Jakarta, Aktual.com — Ketua Asosiasi Logistik Indonesia (ALI) Zaldy Ilham Masita mengatakan Pelabuhan Tanjung Priok belum tentu menjadi pelabuhan utama untuk ekspor dan impor, sesuai dengan peraturan presiden tentang sistem logistik nasional.

Maka dari itu, perpanjangan kontrak PT Pelabuhan Indonesia II dengan Hutchison Ports Holding (HPH) untuk Jakarta International Container Terminal (JICT) dinilai sangat berisiko.

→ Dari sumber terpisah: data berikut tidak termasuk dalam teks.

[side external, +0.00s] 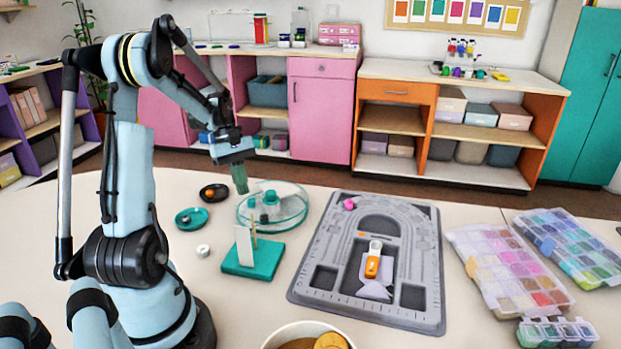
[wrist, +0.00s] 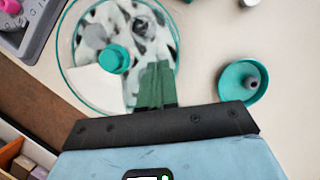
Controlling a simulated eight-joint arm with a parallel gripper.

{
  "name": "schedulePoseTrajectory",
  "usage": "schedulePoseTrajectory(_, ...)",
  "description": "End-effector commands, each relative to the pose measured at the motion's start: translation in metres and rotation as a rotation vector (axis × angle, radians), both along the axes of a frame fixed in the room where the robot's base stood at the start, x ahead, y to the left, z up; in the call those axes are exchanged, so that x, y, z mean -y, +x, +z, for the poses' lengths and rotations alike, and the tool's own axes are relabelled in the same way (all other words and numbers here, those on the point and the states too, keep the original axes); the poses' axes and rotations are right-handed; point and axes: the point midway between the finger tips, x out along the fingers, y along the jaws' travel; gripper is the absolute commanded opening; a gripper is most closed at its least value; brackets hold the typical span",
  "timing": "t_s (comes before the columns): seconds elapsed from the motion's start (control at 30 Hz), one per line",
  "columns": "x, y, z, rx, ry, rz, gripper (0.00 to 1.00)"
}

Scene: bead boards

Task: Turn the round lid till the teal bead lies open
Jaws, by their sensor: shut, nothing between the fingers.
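The round lid (side external: 297,207) is a clear disc with a teal rim and a teal knob (side external: 271,197). In the wrist view the lid (wrist: 72,75) shows dark patches, a white wedge-shaped area and the teal knob (wrist: 115,58), with a grey knob (wrist: 95,37) beside it. I cannot make out a teal bead under it. My gripper (side external: 242,190) is shut and empty, pointing down at the lid's back-left edge. In the wrist view my gripper (wrist: 156,85) overlaps the lid near its rim, apart from the knob; whether it touches is unclear.
A teal dish (side external: 183,223) with a grey piece and a dark dish (side external: 206,197) stand left of the lid. A teal stand (side external: 262,268) with an upright white card is in front. A grey bead board (side external: 318,280) lies right, with bead boxes (side external: 515,270) beyond.

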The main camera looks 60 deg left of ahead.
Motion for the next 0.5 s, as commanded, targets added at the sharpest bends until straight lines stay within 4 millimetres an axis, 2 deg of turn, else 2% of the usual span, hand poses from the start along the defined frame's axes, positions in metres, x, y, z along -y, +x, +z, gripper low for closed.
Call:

Selama jangka waktu kontrak 20 tahun dengan pihak asing itu, memungkinkan munculnya potensi pelabuhan baru yang akan menjadi pelabuhan utama. Dia memprediksi Pelabuhan Kuala Tanjung, Bitung, bakal menjadi potensi besar menggantikan Priok karena letaknya di pinggir Indonesia sehingga dapat meratakan volume keluar Jawa.

“Kedepan belum tentu Priok menjadi pelabuhan utama untuk ekspor dan impor sesuai dengan Perpres tentang Sislognas, dengan kontrak jangka panjang maka pemerintah RI secara tidak langsung terikat dalam menyusun blueprint pelabuhan untuk masa depan,” kata Zaldy, Minggu (1/11).

Dalam kontrak baru, Pelindo II mendapat porsi kepemilikan saham sebesar 51% atau lebih besar 2% ketimbang kontrak lama. Nilai manfaat keuntungan dari kontrak yang diperpanjang hingga 2039 itu senilai US$486,5 juta atau setara Rp6,6 triliun.

Dikhawatirkan, Pelabuhan New Priok yang dioperatori Port of Singapore untuk Terminal 1 tidak dapat berkembang karena dapat mengancam keberlangsungan pelabuhan di Singapura.

“Tapi apakah PSA mau membesarkan Kalibaru kalau sampai mengancam keberlangsungan Pelabuhan di Singapura apalagi kapasitasnya akan dikembangkan sampai 65 juta Teus,” kata dia.